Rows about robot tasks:
○ ○ ○ ○ ○ ○ ○

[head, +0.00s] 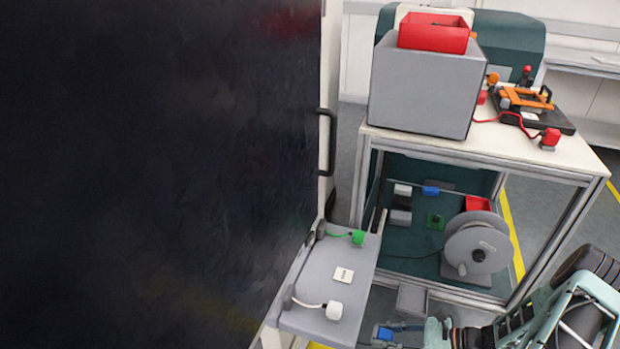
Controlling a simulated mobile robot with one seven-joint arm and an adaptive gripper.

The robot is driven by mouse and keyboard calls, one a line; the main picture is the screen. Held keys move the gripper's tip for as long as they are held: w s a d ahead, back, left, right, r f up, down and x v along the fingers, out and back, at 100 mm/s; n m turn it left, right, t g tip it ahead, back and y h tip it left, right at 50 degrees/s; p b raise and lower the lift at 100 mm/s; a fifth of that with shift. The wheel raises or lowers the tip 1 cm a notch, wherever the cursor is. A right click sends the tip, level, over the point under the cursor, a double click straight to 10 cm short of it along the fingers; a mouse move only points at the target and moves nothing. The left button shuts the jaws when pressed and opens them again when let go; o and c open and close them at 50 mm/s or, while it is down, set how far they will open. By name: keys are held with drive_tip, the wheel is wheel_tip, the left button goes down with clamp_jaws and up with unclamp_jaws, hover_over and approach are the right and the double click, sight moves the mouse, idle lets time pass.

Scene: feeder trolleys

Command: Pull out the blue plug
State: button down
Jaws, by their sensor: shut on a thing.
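A blue plug (383,333) shows at the bottom of the head view, at the tips of my gripper (398,328). My gripper reaches in from the lower right and is shut on the plug. The plug is just right of the grey trolley shelf (312,318), and I see no socket directly around it. The lower part of the plug and any cable from it are hard to make out. A blue block (431,190) sits on the dark panel inside the trolley frame, beyond my gripper.
A green plug (358,237) and a white plug (334,311) lie on the grey shelf with short cables. A large grey reel (478,244) stands inside the frame. A large dark panel (160,170) fills the left. A red bin (434,36) tops a grey box.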

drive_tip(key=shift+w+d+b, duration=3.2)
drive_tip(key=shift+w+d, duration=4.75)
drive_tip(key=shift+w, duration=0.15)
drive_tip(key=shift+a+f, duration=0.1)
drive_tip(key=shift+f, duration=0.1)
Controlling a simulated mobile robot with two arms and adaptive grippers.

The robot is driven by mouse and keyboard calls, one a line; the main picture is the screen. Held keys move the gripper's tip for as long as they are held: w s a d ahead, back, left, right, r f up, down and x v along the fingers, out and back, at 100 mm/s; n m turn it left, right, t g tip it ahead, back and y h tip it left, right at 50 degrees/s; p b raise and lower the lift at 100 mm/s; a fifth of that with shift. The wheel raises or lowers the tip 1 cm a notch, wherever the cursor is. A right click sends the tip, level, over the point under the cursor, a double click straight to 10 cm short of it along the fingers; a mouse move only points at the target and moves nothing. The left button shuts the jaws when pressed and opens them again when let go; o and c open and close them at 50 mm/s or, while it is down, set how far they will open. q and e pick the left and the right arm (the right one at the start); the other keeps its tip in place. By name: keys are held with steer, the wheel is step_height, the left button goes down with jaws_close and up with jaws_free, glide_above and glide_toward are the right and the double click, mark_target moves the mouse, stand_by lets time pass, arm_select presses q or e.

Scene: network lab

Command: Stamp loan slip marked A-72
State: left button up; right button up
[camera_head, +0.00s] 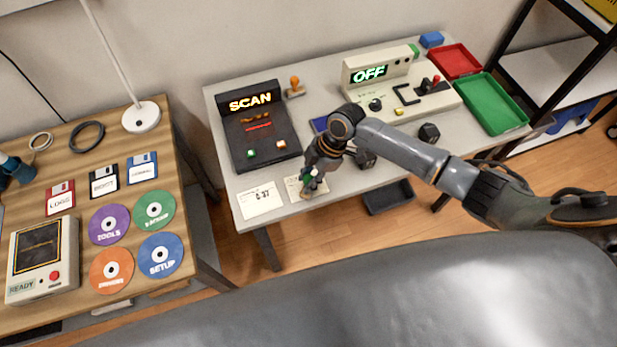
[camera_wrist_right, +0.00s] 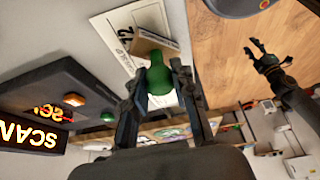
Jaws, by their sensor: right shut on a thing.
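My right gripper (camera_head: 309,180) is shut on a green-handled stamp (camera_wrist_right: 158,76), low at the table's front edge. The stamp's brown base overlaps a white slip (camera_wrist_right: 112,38); I cannot tell whether they touch. The slip shows "72" in the wrist view; the rest of its mark is hidden. In the head view, the slip beside the stamp (camera_head: 292,186) is partly covered. Another slip (camera_head: 261,201), apparently marked C-27, lies to its left. A stamp with an orange knob (camera_head: 295,87) stands farther back. My left gripper (camera_wrist_right: 258,52) appears open and empty in the wrist view.
The dark SCAN console (camera_head: 268,150) stands left of the right arm, the pale OFF device (camera_head: 385,65) behind it. Red (camera_head: 458,47) and green (camera_head: 508,122) trays lie right. A dark bin (camera_head: 388,200) sits below.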

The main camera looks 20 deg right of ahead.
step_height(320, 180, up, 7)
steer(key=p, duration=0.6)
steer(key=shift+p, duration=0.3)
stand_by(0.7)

○ ○ ○ ○ ○ ○ ○

_What you will do_: Go through the listing above and report how many of its lines contain the word "mobile", with only the number as output.

_The result_: 2